Pouvez-vous me parler un peu du métier de chef opérateur avant de parler plus concrètement du film  ? Votre vision du métier, votre parcours…
J’émets des réserves sur le terme ou l’intitulé de « chef opérateur ». « Chef » signifie qu’il y a une équipe à gérer, or ce n’est pas toujours le cas.
Aujourd’hui, on colle un peu trop d’étiquettes. Les jeunes qui sortent d’école, qui ont fait 1 ou 2 stages, se disent chef opérateur et cela n‘a pas vraiment de sens. Il y a une grande prétention à se désigner comme telle ou telle personne avec un titre bien spécifique. Il y a aujourd’hui, un manque d’ouverture, de polyvalence comparé aux générations précédentes.
Ce qui est important avant tout dans ce métier c’est le travail, la curiosité de regarder et de toucher les choses, de savoir se débrouiller et aussi se mettre des contraintes. Ce qui a fait ce que je suis aujourd’hui, ce n’est pas forcément mes études dans le cinéma mais tout ce que j’ai fait à côté. Travailler sur des chantiers, bricoler, faire du cheval  ; toutes ces choses m’ont permis de tenir une caméra/appareil photo, d’avoir une certaine posture, un équilibre, un regard.
En documentaire, j’aime savoir qu’on ne pourra pas retourner une scène/un plan. Cela oblige à appréhender pleinement ce que l’on va filmer tout en exprimant ce que l’on a acquis.

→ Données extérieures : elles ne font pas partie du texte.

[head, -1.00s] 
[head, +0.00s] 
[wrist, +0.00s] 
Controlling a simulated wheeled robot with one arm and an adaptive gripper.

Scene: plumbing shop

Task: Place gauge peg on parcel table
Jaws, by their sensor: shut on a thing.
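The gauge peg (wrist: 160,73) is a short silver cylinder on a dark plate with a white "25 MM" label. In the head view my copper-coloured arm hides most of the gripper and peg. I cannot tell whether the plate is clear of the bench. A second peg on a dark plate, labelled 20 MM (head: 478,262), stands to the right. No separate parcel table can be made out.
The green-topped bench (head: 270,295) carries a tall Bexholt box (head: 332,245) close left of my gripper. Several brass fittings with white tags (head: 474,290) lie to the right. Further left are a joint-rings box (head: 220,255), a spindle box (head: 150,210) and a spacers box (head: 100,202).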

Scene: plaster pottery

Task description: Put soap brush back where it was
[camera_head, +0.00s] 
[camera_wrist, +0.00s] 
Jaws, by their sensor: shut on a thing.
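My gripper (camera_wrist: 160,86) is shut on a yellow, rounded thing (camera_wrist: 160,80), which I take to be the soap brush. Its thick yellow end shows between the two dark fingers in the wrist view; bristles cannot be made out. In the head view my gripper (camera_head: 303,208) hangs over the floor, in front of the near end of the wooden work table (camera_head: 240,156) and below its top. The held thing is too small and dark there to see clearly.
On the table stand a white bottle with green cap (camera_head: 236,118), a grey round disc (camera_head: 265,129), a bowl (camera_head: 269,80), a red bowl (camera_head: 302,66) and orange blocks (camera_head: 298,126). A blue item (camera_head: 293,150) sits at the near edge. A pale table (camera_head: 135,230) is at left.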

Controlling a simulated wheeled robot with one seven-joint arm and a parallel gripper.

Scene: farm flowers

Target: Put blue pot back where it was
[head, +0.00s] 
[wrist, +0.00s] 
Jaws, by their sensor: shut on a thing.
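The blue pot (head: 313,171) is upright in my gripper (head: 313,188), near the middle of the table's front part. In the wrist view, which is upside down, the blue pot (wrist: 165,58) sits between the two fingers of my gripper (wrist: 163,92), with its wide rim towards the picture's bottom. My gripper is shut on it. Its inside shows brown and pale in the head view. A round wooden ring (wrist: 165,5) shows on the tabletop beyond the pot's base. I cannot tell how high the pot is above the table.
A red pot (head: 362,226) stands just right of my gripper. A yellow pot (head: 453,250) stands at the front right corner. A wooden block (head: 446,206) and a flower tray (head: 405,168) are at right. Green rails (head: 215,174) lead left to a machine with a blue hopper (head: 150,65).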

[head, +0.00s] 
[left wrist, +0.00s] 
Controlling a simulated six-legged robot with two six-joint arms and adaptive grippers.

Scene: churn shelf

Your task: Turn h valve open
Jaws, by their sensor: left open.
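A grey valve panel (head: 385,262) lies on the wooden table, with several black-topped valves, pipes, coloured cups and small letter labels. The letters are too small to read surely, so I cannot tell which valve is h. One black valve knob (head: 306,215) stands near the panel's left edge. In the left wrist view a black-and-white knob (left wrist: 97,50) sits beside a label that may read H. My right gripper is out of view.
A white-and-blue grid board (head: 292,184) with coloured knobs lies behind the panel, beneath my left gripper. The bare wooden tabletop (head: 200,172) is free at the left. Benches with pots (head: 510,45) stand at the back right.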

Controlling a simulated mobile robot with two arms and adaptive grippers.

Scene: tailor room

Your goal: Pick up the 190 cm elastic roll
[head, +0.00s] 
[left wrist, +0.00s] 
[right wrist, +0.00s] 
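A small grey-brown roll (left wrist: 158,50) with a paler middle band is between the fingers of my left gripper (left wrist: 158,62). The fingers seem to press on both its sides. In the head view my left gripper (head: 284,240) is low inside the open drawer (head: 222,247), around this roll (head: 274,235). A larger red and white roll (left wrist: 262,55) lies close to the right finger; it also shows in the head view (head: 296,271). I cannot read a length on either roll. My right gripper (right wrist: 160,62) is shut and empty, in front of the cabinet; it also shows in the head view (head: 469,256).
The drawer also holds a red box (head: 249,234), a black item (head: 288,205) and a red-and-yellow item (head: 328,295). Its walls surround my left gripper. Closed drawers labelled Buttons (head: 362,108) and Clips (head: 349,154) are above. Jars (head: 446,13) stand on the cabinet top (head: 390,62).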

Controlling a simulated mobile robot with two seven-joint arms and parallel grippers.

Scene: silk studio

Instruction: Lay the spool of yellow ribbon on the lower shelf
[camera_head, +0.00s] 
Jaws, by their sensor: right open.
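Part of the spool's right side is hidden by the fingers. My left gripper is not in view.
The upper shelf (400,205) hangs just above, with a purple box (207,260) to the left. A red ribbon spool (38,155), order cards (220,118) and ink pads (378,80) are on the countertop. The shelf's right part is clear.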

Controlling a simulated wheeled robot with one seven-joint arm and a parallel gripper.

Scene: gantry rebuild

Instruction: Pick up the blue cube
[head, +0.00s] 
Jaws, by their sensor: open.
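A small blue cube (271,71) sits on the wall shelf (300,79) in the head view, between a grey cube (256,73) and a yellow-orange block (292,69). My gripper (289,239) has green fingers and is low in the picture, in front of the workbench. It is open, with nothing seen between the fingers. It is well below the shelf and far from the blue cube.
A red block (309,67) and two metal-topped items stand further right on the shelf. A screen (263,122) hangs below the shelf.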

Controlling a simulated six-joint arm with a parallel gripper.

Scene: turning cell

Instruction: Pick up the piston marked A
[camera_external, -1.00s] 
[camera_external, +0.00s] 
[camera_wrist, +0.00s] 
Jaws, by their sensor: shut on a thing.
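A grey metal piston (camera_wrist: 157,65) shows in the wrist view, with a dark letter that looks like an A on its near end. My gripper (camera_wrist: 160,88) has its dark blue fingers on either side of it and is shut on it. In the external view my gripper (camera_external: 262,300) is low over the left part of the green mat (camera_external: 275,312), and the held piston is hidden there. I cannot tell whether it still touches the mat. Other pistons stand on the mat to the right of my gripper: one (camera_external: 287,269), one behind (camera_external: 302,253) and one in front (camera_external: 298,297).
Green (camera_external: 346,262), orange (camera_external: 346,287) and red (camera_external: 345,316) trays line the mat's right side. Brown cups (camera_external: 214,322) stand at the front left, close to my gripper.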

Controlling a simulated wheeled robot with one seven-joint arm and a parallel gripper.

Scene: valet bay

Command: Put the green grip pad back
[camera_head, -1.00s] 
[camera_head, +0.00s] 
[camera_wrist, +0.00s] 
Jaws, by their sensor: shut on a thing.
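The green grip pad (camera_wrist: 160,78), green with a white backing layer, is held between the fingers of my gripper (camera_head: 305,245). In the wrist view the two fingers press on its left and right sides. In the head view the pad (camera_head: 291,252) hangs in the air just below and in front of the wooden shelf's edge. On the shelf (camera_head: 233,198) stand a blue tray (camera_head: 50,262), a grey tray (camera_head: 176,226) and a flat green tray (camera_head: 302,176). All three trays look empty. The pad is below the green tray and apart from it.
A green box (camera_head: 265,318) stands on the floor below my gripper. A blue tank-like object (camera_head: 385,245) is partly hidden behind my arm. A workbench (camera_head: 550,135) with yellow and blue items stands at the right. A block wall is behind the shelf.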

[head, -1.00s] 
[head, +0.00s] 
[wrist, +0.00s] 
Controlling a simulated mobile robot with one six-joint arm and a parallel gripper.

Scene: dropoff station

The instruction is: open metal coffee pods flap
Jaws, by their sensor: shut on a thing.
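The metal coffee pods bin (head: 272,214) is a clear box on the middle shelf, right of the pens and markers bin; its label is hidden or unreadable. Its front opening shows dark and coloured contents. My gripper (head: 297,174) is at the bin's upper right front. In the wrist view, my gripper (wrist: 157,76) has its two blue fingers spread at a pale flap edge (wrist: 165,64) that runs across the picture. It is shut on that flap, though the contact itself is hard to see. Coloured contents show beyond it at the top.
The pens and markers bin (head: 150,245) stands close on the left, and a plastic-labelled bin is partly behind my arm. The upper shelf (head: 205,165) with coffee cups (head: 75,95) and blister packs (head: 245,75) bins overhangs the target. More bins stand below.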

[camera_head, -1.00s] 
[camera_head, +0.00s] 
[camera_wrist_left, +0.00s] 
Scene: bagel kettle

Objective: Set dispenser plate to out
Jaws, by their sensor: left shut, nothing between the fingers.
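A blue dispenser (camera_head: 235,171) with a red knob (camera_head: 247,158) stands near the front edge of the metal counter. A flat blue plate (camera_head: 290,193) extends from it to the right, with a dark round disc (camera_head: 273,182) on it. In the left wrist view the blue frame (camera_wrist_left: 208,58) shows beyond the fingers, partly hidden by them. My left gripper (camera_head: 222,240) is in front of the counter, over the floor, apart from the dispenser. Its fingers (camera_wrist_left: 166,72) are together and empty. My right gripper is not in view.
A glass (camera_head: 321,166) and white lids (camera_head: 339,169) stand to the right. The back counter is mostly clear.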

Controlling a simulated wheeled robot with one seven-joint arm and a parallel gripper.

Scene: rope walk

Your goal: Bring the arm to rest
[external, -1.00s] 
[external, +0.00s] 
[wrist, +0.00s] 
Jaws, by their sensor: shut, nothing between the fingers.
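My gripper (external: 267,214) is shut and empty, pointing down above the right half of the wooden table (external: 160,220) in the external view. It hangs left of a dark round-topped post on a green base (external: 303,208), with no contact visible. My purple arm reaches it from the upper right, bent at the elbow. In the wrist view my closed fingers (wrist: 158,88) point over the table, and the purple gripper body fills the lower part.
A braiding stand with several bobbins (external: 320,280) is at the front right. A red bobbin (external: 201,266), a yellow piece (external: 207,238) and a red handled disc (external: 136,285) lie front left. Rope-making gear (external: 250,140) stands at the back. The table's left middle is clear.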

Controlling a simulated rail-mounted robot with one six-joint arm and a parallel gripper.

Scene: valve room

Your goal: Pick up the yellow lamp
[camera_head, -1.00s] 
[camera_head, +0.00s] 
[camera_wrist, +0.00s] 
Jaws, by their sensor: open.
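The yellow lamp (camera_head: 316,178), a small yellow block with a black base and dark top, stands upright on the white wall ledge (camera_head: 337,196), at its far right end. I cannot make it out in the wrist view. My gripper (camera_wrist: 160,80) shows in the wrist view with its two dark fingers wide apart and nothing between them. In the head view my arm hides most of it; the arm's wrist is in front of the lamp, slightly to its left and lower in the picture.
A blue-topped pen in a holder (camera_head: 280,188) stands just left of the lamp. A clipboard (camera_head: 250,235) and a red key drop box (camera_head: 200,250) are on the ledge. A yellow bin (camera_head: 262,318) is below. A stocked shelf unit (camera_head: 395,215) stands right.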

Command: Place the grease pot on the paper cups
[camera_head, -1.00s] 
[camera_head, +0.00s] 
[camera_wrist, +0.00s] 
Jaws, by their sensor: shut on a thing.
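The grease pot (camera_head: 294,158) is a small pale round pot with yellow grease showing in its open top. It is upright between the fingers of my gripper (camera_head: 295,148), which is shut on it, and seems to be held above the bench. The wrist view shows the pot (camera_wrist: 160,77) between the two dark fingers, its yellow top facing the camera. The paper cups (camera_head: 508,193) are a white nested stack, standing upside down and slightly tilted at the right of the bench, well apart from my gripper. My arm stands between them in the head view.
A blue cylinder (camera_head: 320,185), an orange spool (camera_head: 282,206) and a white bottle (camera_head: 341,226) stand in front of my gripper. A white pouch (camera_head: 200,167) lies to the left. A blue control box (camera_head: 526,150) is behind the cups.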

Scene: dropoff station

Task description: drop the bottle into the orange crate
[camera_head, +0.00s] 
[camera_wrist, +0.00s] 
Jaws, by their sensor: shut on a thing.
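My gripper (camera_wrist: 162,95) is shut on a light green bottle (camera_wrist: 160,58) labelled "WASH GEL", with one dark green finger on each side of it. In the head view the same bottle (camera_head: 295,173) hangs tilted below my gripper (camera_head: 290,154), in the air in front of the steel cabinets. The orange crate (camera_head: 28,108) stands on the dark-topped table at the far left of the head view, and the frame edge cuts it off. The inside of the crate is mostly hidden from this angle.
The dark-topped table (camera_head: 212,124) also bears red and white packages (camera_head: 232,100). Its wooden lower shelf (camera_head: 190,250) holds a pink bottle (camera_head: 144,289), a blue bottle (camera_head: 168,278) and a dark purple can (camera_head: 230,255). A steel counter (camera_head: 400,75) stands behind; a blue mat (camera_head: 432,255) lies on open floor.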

En ce qui concerne mon parcours, j’ai fait des choses très différentes. J’ai travaillé sur des grosses productions américaines, j’ai fait des publicités pour la télévision, des films documentaires, des fictions. Toutes ces expériences m’ont construit, m’ont beaucoup appris. Au fur et à mesure, cela entraîne un naturel, une expérience dans les gestes que ce soit envers la lumière ou le cadre.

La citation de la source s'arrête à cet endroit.